A CDE Definition
(1) (Body-to-Body Network) A theoretical mesh network that uses people to transmit data within a limited geographic area. Using devices such as a BBN-enabled smartphone, a signal is sent from the sender to the nearest BBN user, which is transmitted to the next-nearest BBN user and so on until it reaches the destination user. See also personal area network.
(2) (BBN Technologies, Cambridge, MA, www.bbn.com) A consulting firm that participated in the development of some of the most extensive networks in the world, including ARPANET, which evolved into the Internet. It was founded in 1948 as a consulting service in acoustics by Dr. Richard Bolt and Dr. Leo Beranek. Two years later, Robert Newman became a partner, and the company was known as Bolt, Beranek and Newman for many years.

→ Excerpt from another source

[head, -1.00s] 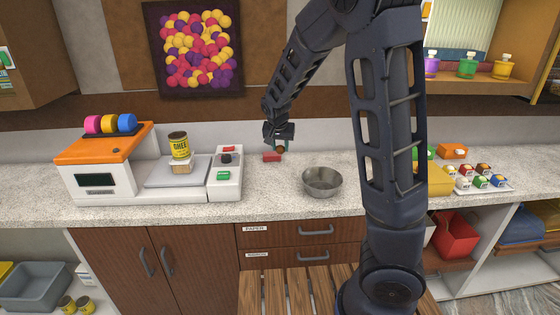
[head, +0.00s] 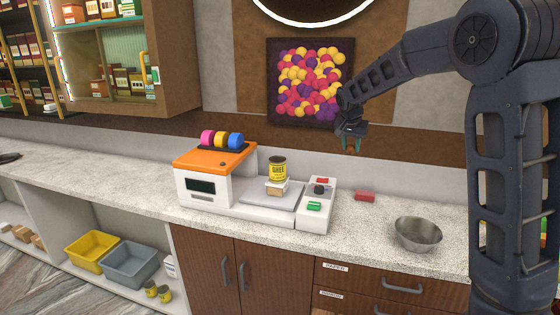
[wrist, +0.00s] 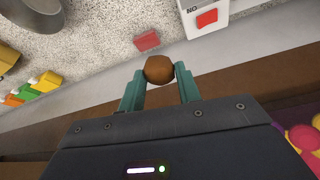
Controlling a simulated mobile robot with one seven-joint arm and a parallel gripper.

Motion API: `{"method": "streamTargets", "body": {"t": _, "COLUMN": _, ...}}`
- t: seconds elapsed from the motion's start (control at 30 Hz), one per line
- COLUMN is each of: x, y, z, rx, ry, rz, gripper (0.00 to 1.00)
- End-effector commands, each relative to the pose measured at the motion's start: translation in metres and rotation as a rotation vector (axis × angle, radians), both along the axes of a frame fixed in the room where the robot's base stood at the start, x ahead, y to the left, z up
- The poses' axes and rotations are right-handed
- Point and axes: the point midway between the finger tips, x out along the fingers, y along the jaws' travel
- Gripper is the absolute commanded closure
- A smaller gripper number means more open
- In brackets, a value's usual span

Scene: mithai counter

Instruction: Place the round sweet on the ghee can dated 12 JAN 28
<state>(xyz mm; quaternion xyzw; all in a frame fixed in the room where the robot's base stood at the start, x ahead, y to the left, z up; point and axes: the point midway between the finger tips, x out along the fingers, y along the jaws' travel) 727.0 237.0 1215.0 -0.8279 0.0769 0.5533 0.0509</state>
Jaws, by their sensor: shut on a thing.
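My gripper (head: 351,147) is raised above the counter, in front of the wall below the dotted picture. In the wrist view its teal fingers are shut on the round sweet (wrist: 159,68), a brown ball held between the tips. A yellow ghee can (head: 278,168) with a dark top stands upright on a small pale block on the weighing plate, left of and lower than my gripper. Two more yellow cans stand on the low shelf, one (head: 150,288) beside the other (head: 164,293). No date is readable on any can.
A red block (head: 365,195) lies on the counter below my gripper. A metal bowl (head: 418,234) stands to its right. The orange-topped machine (head: 213,175) and the button box (head: 317,208) flank the weighing plate (head: 258,210). The counter at far left is mostly clear.

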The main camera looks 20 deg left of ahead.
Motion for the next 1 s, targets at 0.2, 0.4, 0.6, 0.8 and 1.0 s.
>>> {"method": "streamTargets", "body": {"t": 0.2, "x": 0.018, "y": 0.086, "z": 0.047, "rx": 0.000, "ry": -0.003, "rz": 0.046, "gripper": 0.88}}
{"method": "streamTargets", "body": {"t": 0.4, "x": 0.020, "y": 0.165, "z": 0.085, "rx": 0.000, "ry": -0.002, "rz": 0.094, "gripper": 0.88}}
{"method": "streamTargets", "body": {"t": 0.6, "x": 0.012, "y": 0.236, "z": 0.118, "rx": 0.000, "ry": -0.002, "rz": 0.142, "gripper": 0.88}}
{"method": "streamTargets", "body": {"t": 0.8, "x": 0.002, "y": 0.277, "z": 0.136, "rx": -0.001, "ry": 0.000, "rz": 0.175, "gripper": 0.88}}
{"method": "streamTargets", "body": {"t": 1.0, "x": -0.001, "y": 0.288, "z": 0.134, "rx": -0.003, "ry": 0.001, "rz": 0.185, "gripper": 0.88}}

In 1997, BBN was acquired by GTE and certain assets were merged into its network services organization, which was renamed GTE Internetworking and then BBN Planet. In 2000, GTE merged with Bell Atlantic and became Verizon, while BBN went its separate way, renamed Genuity. In 2004, BBN was reestablished as an independent company when its former, core R&D management, along with two venture capital firms, purchased it from Verizon. It was acquired once again in 2009 when Raytheon bought the company to shore up its defense technology and cybersecurity sectors. BBN has sometimes been referred to as "Cambridge's third university," after MIT and Harvard. See Level 3.

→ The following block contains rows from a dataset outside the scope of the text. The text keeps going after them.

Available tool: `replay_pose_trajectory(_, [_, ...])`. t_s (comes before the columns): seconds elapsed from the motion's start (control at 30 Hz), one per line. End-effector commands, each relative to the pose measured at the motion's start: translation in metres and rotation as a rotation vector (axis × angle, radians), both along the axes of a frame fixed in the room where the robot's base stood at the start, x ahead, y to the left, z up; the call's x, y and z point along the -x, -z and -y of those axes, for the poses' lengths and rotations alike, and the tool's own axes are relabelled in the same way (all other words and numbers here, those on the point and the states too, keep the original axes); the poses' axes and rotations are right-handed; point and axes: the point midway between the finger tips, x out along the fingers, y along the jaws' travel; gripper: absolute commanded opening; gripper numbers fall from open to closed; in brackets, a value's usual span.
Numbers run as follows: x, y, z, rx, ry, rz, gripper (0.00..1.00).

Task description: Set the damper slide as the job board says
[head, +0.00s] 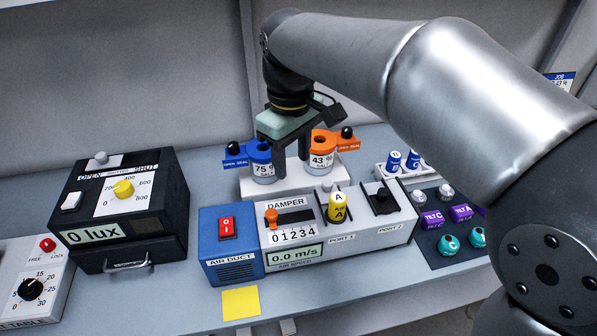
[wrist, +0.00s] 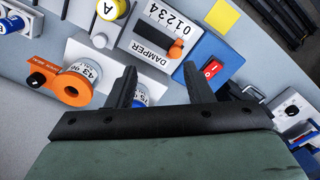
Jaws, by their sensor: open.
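The damper slide's orange knob (head: 271,216) stands at the left end of its dark slot, by the 0 of a 0–4 scale. In the wrist view the knob (wrist: 176,48) also sits at the 0 end. The display (head: 295,256) below reads 0.0 m/s. My gripper (head: 291,166) is open and empty, above and behind the damper panel, near the blue and orange cups. In the wrist view its fingers (wrist: 160,72) are apart, with the damper panel beyond them. The job board (head: 560,80) is at the far right, mostly hidden by my arm; its setting cannot be read in full.
A blue air duct box (head: 231,270) with a red switch adjoins the damper panel. A yellow cylinder marked A (head: 342,206) stands in port 1, right of the slot. The blue cup (head: 259,158) and orange cup (head: 322,155) stand behind. A black lux box (head: 120,210) is left.

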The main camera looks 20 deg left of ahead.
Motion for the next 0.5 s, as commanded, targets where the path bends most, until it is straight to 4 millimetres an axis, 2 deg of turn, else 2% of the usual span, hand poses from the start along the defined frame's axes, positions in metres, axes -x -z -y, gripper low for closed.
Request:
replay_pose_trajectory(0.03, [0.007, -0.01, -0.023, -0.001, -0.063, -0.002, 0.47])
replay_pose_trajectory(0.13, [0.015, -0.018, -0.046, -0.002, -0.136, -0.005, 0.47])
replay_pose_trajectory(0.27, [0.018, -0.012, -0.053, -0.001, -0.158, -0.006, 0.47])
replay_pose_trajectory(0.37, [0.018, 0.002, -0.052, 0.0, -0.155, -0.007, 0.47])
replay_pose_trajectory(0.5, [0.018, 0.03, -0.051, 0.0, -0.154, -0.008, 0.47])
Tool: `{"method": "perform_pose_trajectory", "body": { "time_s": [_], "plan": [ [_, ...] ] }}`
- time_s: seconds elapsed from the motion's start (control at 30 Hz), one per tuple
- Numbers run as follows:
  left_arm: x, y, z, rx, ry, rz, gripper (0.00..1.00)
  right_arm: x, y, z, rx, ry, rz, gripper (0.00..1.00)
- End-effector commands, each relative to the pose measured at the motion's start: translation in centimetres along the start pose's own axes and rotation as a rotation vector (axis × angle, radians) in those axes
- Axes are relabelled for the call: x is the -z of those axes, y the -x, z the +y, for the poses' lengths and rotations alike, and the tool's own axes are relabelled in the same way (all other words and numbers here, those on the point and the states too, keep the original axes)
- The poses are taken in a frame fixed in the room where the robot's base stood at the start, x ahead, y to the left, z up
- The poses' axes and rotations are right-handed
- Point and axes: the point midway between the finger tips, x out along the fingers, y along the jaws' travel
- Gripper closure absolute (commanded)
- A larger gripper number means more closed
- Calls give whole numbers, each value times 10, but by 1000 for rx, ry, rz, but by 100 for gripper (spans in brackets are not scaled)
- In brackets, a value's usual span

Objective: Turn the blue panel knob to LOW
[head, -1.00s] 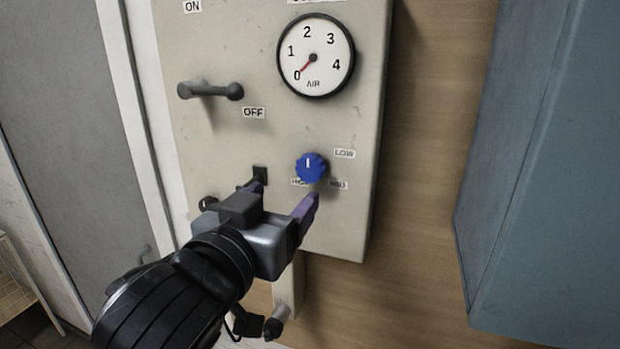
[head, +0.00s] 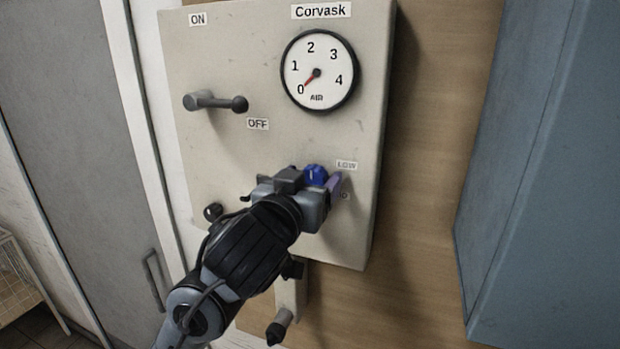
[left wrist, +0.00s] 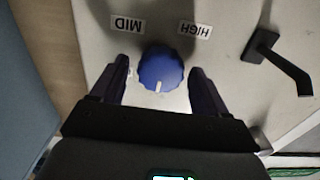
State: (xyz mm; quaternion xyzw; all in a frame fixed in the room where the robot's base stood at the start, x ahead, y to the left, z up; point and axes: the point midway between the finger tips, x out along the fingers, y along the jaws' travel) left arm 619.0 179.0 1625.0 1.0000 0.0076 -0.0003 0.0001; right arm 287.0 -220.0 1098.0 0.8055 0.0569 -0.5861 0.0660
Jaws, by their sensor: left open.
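The blue knob (head: 316,174) is on the beige panel (head: 230,170), below the air gauge, with a white mark pointing roughly upward. The LOW label (head: 347,165) is at its upper right; the MID label (head: 343,196) is partly covered by my gripper. In the left wrist view, seen upside down, the knob (left wrist: 160,70) shows its mark pointing down, with the MID label (left wrist: 128,23) and HIGH label (left wrist: 195,31) above. My left gripper (left wrist: 162,78) is open, one finger on each side of the knob, with visible gaps. My right gripper is not in view.
A grey lever (head: 217,102) sticks out between the ON and OFF labels. The air gauge (head: 319,70) reads about 0. A black hooked fitting (left wrist: 268,58) stands beside the knob in the left wrist view. A blue cabinet (head: 550,180) is at the right.

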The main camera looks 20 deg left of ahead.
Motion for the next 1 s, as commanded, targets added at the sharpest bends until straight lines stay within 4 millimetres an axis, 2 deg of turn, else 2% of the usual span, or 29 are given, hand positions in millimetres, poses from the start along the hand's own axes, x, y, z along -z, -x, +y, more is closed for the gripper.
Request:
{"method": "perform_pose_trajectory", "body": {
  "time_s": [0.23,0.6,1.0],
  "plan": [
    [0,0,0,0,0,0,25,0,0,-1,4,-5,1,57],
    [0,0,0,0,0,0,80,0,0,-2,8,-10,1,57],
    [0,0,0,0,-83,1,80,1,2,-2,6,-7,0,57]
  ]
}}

(Level 3 Communications, Broomfield, CO, www.level3.com) A telecommunications carrier and one of the world's largest Internet backbone companies founded in 1985 as Kiewit Diversified Group (KDG). KDG was a wholly owned subsidiary of Peter Kiewit Sons', Inc., a prominent construction company that was founded in 1884. In 1998, KDG changed its name to Level 3 and spun itself off as a public company. The name of the company comes from the IP protocol, which is a "layer 3" networking protocol (see layer 3).
Level 3 built a nationwide fiber network based on IP with links to Europe and Asia. It provides fiber access directly to office buildings as well as end-to-end voice and data services. With nearly USD $3 billion in capital from Peter Kiewit Sons' and expertise from many people who previously worked for MFS (created under Kiewit and later sold to WorldCom), Level 3 packed a huge wallop as a startup. Private line and colocation services were first offered in 1998. With all the meltdown of telecom companies after the turn of the century, Level 3 remained a player.
In 2002, Level 3 acquired Corporate Software and Software Spectrum, two software resellers, making it the nation's leader in software distribution. By the third quarter of 2002, software accounted for three quarters of Level 3's revenues. Although perplexing analysts, the company expects that all corporate software will be downloaded in the future. In 2003, Level 3 purchased Genuity, a company with historical connections to the builders of the original Internet (see BBN).
In 2006, five more companies were acquired in the telecom, data transport and optical network areas, including ICG Communications, Looking Glass Networks and Broadwing Corporation.